Rows from a robot dataset:
◇ ◇ ◇ ◇ ◇ ◇ ◇

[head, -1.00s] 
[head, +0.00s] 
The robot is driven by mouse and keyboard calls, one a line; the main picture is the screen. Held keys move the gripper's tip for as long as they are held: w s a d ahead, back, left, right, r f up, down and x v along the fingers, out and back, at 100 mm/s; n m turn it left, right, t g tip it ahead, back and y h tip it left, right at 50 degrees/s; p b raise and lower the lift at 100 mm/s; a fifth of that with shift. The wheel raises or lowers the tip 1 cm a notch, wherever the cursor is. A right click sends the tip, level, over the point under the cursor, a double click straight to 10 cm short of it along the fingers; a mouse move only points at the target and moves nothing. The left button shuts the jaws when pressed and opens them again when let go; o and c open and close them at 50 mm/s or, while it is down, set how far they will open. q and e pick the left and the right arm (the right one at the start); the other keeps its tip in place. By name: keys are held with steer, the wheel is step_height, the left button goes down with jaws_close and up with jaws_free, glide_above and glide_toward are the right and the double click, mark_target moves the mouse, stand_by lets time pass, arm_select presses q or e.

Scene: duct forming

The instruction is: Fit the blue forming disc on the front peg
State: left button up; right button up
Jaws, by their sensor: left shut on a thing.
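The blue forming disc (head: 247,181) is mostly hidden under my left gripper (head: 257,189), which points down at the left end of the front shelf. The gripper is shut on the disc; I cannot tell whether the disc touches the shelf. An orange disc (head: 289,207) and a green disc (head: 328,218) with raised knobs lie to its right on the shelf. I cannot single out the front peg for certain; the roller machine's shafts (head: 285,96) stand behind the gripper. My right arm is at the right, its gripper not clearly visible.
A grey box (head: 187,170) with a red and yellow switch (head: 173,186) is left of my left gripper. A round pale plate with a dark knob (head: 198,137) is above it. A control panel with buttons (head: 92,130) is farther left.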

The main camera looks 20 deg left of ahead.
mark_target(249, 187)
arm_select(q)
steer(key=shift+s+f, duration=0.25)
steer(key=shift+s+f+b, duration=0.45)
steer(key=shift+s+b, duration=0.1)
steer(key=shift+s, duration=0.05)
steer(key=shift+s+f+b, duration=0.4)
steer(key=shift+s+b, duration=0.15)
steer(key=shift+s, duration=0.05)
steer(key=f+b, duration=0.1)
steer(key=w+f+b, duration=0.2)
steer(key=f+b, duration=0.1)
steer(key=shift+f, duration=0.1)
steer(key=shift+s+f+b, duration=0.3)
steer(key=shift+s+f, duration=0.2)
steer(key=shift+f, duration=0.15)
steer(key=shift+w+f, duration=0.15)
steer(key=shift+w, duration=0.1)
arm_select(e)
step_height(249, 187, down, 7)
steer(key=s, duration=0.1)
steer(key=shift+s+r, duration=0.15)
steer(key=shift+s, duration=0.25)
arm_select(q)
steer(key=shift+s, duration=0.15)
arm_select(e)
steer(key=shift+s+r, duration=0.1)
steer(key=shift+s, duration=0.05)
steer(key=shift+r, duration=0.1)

◇ ◇ ◇ ◇ ◇ ◇ ◇

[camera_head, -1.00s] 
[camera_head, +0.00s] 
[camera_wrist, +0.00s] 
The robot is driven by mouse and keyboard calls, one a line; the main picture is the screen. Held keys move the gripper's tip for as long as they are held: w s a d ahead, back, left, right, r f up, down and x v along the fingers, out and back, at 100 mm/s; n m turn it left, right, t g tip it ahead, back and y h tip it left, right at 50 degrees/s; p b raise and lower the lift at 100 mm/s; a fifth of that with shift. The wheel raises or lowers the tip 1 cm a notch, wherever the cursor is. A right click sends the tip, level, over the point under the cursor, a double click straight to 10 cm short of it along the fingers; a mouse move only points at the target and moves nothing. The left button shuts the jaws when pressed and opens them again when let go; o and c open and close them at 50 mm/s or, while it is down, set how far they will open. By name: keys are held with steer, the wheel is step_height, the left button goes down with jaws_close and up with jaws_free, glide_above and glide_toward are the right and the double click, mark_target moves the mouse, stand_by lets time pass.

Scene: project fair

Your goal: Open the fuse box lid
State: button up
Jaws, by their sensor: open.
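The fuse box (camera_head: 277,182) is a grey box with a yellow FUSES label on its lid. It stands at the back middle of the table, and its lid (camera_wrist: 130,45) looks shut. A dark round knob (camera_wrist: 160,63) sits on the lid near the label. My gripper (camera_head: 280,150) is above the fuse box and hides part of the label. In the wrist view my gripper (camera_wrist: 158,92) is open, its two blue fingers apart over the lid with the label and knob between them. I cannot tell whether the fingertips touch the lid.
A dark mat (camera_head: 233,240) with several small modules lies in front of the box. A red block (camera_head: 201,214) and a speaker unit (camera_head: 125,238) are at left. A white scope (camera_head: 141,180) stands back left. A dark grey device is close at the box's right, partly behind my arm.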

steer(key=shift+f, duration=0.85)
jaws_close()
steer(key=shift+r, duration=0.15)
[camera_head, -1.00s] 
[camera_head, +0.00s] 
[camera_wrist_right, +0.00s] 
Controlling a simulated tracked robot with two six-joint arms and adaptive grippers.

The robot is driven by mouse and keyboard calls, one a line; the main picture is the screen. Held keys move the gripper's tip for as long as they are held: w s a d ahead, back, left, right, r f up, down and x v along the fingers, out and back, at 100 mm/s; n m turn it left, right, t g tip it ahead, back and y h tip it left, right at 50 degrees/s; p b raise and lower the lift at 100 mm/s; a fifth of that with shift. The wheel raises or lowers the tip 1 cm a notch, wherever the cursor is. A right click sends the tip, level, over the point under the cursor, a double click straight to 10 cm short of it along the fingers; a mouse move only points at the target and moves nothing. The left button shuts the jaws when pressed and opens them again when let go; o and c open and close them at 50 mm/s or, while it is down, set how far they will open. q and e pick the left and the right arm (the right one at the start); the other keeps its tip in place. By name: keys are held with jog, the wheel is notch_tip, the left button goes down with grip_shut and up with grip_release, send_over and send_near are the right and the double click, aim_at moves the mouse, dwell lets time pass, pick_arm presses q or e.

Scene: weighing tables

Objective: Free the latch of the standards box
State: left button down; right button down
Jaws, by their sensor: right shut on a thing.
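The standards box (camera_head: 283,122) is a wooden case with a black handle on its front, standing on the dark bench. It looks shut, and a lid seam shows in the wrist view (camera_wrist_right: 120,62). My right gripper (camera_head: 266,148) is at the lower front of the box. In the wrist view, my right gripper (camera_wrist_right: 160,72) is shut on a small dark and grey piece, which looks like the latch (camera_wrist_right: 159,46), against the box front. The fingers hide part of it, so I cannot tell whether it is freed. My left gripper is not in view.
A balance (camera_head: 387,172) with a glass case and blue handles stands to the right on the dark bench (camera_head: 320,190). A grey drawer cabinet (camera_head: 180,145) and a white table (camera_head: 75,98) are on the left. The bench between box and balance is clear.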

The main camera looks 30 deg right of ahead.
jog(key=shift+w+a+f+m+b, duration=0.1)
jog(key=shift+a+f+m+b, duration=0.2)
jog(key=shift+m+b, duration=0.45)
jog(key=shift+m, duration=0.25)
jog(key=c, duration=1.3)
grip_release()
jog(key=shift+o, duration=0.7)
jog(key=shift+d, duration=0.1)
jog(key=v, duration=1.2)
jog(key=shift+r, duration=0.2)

◇ ◇ ◇ ◇ ◇ ◇ ◇

*TASK STATEMENT*: In the listing above, find the line containing "pick_arm presses q or e." and the line containing "State: left button down; right button down", then repeat those two lines and everything between them exactly.

*RESPONSE FOR THIS EXERCISE*:
The robot is driven by mouse and keyboard calls, one a line; the main picture is the screen. Held keys move the gripper's tip for as long as they are held: w s a d ahead, back, left, right, r f up, down and x v along the fingers, out and back, at 100 mm/s; n m turn it left, right, t g tip it ahead, back and y h tip it left, right at 50 degrees/s; p b raise and lower the lift at 100 mm/s; a fifth of that with shift. The wheel raises or lowers the tip 1 cm a notch, wherever the cursor is. A right click sends the tip, level, over the point under the cursor, a double click straight to 10 cm short of it along the fingers; a mouse move only points at the target and moves nothing. The left button shuts the jaws when pressed and opens them again when let go; o and c open and close them at 50 mm/s or, while it is down, set how far they will open. q and e pick the left and the right arm (the right one at the start); the other keeps its tip in place. By name: keys are held with jog, the wheel is notch_tip, the left button goes down with grip_shut and up with grip_release, send_over and send_near are the right and the double click, aim_at moves the mouse, dwell lets time pass, pick_arm presses q or e.

Scene: weighing tables

Objective: Free the latch of the standards box
State: left button down; right button down

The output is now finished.